DESCRIPTION OF THE TASK – Up to and including the line with "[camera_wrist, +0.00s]", please set down the entries below exactly, starting from the first line.

TASK INPUTS –
* start *

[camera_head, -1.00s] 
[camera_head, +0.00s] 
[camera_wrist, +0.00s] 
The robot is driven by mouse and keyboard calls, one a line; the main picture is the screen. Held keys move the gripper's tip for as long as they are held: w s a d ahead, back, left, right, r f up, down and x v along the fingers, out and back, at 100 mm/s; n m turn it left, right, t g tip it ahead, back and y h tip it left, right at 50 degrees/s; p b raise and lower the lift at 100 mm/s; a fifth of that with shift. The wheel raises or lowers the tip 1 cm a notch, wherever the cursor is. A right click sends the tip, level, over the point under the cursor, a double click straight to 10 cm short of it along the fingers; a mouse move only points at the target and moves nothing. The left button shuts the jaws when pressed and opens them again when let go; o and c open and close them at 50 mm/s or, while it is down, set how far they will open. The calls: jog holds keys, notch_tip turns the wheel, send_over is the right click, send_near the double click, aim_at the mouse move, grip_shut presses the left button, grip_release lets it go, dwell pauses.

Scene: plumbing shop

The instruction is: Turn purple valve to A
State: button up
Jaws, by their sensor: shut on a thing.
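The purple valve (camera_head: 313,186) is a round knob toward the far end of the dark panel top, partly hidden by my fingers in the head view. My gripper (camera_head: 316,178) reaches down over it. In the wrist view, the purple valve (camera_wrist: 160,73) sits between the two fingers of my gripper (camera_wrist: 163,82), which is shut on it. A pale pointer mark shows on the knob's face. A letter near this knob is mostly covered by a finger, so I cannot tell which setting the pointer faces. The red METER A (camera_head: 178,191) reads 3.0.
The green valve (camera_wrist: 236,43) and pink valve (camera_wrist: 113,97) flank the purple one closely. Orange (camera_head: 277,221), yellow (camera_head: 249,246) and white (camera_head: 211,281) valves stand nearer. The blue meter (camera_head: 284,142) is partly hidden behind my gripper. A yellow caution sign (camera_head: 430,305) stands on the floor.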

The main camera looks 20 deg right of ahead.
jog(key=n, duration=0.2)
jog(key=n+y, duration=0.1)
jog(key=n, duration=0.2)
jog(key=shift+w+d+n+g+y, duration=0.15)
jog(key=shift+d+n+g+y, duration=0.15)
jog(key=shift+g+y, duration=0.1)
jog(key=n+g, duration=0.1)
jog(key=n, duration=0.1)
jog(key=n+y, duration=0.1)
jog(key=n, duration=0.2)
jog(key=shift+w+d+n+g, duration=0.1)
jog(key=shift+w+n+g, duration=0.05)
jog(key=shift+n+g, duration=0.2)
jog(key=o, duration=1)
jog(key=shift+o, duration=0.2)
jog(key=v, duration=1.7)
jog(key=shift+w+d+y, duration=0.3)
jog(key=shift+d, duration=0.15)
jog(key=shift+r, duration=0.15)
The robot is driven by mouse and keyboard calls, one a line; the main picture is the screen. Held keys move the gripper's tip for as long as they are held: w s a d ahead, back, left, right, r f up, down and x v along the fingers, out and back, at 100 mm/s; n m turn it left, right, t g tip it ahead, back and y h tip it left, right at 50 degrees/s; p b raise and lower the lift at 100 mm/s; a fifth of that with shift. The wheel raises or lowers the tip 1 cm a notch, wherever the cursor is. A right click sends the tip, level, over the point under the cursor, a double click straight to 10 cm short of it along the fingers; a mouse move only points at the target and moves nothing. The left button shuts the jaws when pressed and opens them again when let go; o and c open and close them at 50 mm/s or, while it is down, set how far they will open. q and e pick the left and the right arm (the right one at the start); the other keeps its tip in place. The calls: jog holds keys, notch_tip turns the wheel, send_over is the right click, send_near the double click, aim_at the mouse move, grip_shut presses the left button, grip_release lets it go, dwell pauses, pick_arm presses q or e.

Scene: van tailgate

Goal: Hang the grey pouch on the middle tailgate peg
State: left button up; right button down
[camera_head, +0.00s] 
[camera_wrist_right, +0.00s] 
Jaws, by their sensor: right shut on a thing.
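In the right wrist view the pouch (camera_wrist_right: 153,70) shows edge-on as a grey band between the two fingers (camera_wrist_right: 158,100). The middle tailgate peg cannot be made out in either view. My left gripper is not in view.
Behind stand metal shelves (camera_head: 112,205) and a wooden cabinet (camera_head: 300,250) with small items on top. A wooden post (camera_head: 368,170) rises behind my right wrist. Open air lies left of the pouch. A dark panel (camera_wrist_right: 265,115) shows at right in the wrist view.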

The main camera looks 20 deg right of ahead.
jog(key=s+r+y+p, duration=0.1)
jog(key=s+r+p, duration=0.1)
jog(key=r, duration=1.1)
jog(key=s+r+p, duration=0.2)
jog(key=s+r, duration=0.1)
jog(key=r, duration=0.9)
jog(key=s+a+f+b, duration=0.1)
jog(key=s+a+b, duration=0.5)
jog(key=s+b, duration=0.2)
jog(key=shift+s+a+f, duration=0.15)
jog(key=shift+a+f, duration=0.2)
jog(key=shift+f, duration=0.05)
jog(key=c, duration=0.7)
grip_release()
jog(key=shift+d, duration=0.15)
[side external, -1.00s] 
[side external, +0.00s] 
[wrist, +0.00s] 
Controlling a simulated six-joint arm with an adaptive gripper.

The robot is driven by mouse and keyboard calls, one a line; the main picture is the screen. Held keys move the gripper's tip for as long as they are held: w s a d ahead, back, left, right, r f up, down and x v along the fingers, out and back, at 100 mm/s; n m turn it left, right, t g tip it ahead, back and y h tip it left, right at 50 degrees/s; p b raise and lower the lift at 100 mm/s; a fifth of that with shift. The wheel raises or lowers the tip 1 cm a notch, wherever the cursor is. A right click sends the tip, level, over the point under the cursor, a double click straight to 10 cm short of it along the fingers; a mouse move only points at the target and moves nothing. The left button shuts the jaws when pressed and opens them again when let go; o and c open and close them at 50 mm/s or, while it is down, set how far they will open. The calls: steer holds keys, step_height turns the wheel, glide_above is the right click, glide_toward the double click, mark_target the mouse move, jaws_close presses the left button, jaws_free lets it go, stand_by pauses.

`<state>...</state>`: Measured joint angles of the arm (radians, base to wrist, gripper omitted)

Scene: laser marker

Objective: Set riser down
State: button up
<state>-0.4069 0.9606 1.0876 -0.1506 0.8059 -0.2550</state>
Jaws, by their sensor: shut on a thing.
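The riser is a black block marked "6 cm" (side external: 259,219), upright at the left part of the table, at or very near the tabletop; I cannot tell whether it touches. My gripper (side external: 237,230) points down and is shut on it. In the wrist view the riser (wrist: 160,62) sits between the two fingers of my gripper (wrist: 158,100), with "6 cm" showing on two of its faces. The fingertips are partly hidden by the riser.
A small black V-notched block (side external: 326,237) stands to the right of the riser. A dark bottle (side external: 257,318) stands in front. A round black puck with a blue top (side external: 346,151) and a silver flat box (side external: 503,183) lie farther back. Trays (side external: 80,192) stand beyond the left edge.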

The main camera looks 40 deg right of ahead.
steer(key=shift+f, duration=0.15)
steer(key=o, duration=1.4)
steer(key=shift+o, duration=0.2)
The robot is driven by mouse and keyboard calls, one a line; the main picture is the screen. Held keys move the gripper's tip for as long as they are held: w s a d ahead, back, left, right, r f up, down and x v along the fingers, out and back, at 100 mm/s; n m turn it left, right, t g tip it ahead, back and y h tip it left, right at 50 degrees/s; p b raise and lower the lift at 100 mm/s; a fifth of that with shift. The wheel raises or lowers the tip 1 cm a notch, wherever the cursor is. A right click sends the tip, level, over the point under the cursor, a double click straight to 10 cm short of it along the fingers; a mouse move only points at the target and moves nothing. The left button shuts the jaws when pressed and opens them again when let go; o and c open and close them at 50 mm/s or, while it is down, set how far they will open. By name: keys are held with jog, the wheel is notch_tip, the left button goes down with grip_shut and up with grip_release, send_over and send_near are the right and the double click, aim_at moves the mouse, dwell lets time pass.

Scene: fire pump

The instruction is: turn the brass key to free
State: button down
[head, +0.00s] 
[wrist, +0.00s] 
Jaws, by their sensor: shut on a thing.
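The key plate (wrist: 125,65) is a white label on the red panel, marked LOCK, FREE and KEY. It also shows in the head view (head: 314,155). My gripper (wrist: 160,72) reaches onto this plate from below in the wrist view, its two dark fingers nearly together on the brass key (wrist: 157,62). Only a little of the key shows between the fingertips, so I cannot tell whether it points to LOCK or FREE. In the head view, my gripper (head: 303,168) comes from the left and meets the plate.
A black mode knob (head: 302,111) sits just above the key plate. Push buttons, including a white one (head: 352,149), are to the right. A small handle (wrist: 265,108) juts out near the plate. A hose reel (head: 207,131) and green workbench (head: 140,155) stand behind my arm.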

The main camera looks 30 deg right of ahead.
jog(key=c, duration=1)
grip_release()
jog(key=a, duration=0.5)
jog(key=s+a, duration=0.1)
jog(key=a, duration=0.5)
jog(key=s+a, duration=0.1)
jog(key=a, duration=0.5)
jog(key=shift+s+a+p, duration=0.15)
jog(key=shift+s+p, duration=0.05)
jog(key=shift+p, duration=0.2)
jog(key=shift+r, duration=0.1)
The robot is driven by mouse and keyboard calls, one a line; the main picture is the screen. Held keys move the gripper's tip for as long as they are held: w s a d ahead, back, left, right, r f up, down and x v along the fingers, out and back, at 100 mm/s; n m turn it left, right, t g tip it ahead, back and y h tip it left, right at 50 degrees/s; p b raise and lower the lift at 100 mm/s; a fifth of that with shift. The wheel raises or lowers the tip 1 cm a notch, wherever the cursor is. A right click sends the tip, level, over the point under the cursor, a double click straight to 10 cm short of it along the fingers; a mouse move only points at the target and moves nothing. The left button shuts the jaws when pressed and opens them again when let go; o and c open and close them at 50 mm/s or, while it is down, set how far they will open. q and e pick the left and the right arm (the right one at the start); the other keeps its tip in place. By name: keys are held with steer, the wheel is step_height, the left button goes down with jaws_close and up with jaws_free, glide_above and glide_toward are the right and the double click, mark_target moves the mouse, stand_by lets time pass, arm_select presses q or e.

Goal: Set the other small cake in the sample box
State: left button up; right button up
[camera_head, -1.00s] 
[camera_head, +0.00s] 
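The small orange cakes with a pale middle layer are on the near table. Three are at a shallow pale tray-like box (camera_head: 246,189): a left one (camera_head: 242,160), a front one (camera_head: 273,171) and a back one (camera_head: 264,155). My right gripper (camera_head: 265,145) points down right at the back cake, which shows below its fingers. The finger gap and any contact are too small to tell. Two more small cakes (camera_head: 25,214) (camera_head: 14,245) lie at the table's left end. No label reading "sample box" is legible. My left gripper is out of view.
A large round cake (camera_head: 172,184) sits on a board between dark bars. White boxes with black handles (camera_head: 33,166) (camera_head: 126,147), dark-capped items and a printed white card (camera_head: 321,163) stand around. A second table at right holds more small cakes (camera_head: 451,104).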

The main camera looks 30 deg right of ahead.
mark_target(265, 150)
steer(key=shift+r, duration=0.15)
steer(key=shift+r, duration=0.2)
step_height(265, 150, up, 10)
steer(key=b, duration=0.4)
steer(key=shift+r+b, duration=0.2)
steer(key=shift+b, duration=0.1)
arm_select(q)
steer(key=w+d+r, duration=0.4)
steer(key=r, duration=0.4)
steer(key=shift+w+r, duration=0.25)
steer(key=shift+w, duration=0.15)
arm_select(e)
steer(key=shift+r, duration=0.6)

* end *

ANSWER TO THE PROBLEM –
[camera_head, -1.00s] 
[camera_head, +0.00s] 
[camera_wrist, +0.00s] 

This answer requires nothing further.